The laptops-to-nuclear conglomerate confirmed an earlier media report saying the Westinghouse nuclear business had booked losses in fiscal years 2012 and 2013.
The company defended its disclosure practices, saying it did not need to write down such losses because the Westinghouse operation was profitable overall.
But the shares, which had already fallen around 39 percent after the company revealed past accounting problems in April, plunged as much as 9.2 percent to a near three-year low as investors doubted whether Toshiba would regain credibility any time soon.
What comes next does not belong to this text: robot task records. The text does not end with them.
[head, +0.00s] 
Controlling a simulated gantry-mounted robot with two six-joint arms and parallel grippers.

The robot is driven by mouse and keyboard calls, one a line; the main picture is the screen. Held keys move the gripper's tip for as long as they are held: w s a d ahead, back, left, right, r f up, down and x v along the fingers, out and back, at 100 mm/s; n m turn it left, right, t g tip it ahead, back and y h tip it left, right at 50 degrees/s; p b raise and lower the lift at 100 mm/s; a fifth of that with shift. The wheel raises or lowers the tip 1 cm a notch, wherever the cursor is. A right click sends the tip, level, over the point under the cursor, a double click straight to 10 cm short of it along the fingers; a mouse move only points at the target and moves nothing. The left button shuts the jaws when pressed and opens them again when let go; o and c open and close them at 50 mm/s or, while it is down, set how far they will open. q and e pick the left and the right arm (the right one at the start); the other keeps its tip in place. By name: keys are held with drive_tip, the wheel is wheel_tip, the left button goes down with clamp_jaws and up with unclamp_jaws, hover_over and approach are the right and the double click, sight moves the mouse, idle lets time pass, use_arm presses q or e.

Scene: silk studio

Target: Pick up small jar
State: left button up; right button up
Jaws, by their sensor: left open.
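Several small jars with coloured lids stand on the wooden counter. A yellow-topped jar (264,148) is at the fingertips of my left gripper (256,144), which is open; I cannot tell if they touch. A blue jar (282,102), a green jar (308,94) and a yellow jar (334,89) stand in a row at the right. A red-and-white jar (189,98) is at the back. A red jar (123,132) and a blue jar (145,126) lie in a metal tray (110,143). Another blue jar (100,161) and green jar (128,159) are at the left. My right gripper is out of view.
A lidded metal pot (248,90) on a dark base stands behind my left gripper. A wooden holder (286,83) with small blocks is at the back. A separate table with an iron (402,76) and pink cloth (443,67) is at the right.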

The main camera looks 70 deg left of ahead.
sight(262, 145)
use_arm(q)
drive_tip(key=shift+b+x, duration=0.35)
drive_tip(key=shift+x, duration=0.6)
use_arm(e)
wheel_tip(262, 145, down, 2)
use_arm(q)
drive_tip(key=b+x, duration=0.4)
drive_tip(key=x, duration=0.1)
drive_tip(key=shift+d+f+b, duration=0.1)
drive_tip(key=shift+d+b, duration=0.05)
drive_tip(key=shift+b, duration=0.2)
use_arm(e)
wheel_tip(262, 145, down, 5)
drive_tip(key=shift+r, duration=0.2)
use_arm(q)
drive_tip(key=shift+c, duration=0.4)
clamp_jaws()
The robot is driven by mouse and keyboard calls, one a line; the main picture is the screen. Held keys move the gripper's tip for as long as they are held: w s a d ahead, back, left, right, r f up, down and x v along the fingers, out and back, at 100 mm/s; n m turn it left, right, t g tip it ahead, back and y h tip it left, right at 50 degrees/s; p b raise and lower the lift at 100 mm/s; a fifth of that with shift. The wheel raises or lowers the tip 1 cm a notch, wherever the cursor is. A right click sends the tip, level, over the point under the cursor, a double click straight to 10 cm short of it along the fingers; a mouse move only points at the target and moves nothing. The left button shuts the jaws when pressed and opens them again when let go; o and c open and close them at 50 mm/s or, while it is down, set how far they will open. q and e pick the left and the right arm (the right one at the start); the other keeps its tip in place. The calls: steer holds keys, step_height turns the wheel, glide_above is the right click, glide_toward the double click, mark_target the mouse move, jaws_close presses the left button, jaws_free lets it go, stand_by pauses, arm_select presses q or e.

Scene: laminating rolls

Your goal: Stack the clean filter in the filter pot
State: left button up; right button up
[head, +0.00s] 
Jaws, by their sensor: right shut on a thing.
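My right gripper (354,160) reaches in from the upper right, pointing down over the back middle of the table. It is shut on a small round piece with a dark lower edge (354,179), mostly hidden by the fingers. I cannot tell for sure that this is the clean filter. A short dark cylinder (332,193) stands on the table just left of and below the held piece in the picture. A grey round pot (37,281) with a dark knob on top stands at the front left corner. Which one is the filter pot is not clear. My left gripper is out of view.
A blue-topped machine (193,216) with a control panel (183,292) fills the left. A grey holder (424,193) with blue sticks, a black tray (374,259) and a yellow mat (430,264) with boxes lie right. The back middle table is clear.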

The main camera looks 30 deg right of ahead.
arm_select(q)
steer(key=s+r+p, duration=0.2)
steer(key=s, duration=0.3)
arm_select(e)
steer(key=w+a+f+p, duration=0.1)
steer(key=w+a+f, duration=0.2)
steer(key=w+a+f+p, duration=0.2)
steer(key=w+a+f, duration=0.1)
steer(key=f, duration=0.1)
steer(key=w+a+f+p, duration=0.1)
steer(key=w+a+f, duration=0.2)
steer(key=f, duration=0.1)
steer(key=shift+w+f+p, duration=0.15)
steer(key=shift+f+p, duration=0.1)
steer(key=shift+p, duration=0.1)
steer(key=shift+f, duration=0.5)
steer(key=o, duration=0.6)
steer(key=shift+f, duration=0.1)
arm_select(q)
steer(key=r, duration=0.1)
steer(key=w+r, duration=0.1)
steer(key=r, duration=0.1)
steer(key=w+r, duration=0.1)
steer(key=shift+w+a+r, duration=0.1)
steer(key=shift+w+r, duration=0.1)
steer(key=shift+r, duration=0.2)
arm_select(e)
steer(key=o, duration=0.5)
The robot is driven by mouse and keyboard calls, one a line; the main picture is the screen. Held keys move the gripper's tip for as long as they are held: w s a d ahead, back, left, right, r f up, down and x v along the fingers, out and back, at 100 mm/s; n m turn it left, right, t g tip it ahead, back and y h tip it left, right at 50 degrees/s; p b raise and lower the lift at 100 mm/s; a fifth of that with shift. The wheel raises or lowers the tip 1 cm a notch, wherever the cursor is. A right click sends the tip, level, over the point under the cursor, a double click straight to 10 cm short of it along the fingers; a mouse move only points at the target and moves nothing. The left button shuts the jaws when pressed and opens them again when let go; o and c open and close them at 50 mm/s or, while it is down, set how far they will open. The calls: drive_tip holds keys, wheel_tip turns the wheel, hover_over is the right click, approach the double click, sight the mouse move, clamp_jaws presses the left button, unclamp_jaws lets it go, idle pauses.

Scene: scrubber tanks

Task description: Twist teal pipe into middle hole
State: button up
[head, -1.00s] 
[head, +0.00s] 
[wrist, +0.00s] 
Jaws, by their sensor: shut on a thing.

The shares later erased some of the losses to be down 5.4 percent.
Nicholas Smith, a strategist at brokerage CLSA, said the latest news came just as some investors were considering betting on a recovery in Toshiba shares.
“I think some of the braver hedge funds were mulling it, and are now feeling really lucky that they hadn’t pulled the trigger,” he said.
Toshiba has said it inflated its profits by about 155 billion yen ($1.26 billion) over roughly seven years. An independent accounting probe said in July that the company suffered from dysfunctions in governance and a culture of discouraging employees from questioning their superiors.
Analysts have long speculated that the value of assets and goodwill related to Westinghouse, in which Toshiba has an 87 percent stake, has been overstated, especially as the Fukushima disaster and the US shale boom have reduced the appeal of nuclear power.
The company said in July that it was considering lowering its stake in Westinghouse.
Martin King, co-managing director at Tyton Capital Advisors, said some investors may find Toshiba’s bad-to-worse moment to be a good buying opportunity.
“In terms of corporate governance and company politics it’s farcical, but the company does have profitable businesses. I’d say now is a better time than most to consider allocating,” he said.